In the entries below, find the lines with the word "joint" and copy them.

→ **Collected data entries**
* Begin *
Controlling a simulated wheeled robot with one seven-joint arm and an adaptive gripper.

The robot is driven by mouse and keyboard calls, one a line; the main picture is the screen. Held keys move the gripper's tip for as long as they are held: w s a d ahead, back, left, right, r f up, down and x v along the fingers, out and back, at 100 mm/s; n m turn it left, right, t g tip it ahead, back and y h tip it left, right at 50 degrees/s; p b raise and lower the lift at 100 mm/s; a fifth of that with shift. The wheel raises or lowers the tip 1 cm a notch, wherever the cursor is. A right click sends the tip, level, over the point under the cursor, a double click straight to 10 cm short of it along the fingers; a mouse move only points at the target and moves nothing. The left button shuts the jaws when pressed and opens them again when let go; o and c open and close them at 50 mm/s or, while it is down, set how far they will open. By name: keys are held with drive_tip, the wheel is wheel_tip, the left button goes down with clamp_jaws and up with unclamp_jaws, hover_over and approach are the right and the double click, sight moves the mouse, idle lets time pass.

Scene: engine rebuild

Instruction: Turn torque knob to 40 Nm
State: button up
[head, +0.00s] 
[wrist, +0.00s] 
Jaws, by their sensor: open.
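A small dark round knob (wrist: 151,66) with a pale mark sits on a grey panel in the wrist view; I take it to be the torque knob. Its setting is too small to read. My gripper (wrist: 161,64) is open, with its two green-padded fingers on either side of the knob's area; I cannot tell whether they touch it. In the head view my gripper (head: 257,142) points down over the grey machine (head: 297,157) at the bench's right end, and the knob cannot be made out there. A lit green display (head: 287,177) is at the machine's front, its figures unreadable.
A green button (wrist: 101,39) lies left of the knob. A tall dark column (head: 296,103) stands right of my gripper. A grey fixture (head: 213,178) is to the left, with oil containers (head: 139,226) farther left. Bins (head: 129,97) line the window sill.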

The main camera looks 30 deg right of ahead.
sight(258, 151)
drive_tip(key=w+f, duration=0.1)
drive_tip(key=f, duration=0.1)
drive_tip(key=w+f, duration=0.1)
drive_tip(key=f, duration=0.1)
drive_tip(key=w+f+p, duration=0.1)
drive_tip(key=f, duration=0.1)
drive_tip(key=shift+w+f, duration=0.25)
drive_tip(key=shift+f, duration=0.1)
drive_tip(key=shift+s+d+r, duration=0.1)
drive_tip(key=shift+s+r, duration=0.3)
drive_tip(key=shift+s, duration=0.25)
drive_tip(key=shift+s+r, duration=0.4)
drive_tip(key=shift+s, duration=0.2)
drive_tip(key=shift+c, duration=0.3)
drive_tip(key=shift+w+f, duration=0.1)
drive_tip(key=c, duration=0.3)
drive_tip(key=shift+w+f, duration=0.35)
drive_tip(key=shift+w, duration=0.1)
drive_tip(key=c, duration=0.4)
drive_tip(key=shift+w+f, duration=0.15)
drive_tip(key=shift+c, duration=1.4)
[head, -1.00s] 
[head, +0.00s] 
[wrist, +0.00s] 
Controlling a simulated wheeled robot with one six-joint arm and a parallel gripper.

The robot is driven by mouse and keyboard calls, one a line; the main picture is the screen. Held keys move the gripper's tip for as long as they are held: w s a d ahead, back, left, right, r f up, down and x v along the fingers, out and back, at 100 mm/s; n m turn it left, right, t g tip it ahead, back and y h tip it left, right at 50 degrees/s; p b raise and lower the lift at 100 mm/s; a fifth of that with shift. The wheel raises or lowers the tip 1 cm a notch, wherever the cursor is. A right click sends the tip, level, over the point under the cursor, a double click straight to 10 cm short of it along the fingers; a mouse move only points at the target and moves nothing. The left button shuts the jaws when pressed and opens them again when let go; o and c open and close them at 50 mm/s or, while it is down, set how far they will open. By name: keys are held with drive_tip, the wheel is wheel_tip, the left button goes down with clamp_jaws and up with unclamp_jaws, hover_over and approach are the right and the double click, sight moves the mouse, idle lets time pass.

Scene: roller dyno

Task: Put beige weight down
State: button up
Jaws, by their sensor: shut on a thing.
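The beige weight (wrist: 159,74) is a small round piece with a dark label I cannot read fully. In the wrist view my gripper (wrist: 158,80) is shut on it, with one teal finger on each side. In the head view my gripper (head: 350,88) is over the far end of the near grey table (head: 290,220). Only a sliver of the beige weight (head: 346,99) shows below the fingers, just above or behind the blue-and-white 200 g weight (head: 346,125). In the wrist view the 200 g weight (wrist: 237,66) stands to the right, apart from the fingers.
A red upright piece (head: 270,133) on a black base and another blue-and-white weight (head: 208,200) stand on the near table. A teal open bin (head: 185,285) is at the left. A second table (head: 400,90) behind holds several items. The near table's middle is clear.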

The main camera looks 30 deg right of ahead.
* End *
→ **The reply**
Controlling a simulated wheeled robot with one seven-joint arm and an adaptive gripper.
Controlling a simulated wheeled robot with one six-joint arm and a parallel gripper.

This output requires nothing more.